▶ Description of the task: In the material below, please retype the lines from the very first through the one with "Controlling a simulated", exactly and without pictures.

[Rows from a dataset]
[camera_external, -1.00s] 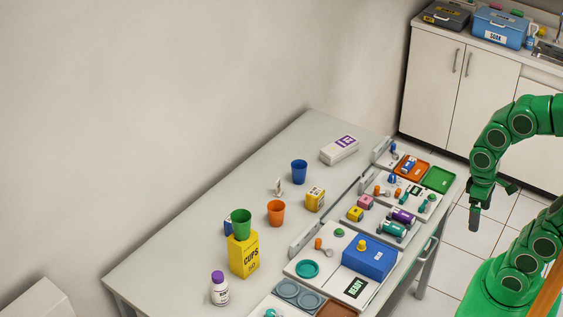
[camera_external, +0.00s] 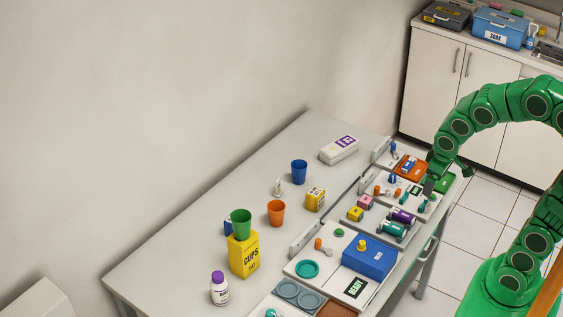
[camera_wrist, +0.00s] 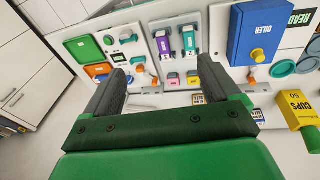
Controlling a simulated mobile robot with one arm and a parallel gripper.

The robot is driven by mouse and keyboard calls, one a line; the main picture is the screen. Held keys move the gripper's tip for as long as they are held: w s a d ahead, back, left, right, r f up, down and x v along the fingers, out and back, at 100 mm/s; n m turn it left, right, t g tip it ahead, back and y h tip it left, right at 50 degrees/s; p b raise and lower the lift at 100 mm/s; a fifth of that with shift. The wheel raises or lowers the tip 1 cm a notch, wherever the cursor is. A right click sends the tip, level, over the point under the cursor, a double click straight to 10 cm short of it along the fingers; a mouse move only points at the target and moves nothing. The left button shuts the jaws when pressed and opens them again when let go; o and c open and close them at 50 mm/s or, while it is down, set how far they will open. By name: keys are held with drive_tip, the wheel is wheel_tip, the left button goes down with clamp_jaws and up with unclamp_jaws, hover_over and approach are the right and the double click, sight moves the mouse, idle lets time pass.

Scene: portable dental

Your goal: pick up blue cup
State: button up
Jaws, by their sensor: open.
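The blue cup (camera_external: 299,172) stands upright on the far part of the grey table, in the middle of the external view. Its rim is clear and nothing touches it. I cannot make it out in the wrist view. My gripper (camera_external: 446,178) is open and empty, over the table's right edge near the green tray, well to the right of the cup. In the wrist view its two fingers (camera_wrist: 162,78) are spread wide apart, with the trays of small items beyond them.
An orange cup (camera_external: 276,212) and a yellow box (camera_external: 315,199) stand near the blue cup. A green cup (camera_external: 241,223) sits on a yellow CUPS box (camera_external: 243,256). A white box (camera_external: 339,150) lies behind. Trays of small items line the table's right side (camera_external: 408,196).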

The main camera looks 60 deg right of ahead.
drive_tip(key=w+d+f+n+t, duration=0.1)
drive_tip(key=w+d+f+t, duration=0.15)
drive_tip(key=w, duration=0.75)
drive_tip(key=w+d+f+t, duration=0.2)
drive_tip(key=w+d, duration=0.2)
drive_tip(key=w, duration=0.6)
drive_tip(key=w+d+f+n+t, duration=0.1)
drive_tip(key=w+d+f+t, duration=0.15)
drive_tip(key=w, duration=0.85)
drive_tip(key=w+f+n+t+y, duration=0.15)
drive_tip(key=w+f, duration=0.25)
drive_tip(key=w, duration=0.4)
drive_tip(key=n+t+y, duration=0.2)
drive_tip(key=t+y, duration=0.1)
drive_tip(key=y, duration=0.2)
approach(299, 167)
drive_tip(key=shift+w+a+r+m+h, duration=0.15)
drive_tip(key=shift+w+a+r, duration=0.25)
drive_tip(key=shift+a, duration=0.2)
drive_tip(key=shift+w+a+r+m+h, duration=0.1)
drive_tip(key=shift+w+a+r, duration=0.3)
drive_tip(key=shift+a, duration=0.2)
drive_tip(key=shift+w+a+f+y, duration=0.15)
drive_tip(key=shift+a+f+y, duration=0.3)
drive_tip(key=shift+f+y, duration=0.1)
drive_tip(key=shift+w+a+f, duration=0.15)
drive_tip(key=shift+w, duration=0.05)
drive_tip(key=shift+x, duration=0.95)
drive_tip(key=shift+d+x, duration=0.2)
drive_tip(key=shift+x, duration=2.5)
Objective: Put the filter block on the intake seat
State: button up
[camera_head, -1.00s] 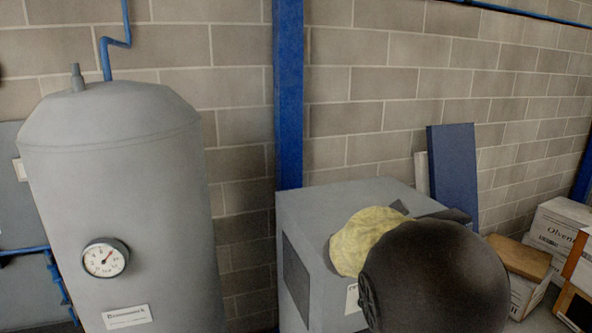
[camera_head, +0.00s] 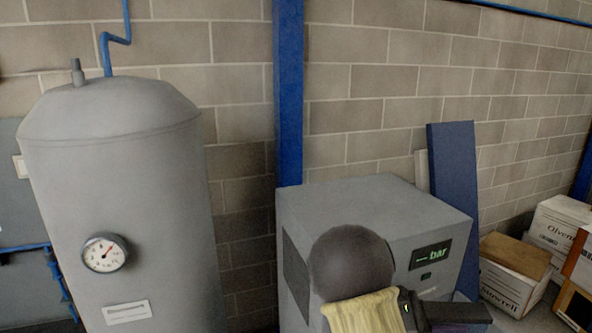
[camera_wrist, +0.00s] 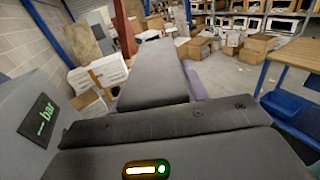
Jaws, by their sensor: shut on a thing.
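My gripper (camera_head: 458,312) is at the bottom of the head view, in front of the grey cabinet's right side, partly cut off by the frame edge. In the wrist view my gripper (camera_wrist: 158,75) reaches forward as a long dark finger. A purple-grey thing, which I take for the filter block (camera_wrist: 194,84), shows as narrow strips on both sides of that finger. The gripper is shut on it; most of it is hidden. A bluish piece also shows beside the gripper in the head view. I cannot make out the intake seat in either view.
The grey cabinet (camera_head: 345,205) with a lit "bar" display (camera_head: 431,255) stands close behind my arm. A grey tank (camera_head: 115,190) stands left. Boxes (camera_head: 514,274) lie right. In the wrist view a wooden-topped bench (camera_wrist: 295,68) is right, with open floor (camera_wrist: 228,75) before it.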

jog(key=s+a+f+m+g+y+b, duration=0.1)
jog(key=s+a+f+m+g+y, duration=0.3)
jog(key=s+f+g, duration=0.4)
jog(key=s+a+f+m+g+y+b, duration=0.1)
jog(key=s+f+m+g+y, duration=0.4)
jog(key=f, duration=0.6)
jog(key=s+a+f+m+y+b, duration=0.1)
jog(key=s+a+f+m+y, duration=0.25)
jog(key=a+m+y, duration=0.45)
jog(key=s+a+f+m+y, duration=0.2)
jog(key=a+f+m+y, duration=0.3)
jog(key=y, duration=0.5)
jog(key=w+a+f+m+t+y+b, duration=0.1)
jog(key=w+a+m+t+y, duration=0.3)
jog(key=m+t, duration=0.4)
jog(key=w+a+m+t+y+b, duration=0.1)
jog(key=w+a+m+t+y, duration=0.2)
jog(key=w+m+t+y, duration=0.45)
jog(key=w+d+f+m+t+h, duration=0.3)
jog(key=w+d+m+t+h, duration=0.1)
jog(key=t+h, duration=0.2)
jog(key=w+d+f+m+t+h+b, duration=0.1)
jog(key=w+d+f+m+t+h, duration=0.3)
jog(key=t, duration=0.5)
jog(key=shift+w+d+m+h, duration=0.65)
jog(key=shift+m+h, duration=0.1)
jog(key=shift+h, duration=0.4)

▶ Correct output:
[camera_external, -1.00s] 
[camera_external, +0.00s] 
[camera_wrist, +0.00s] 
Controlling a simulated mobile robot with one arm and a parallel gripper.

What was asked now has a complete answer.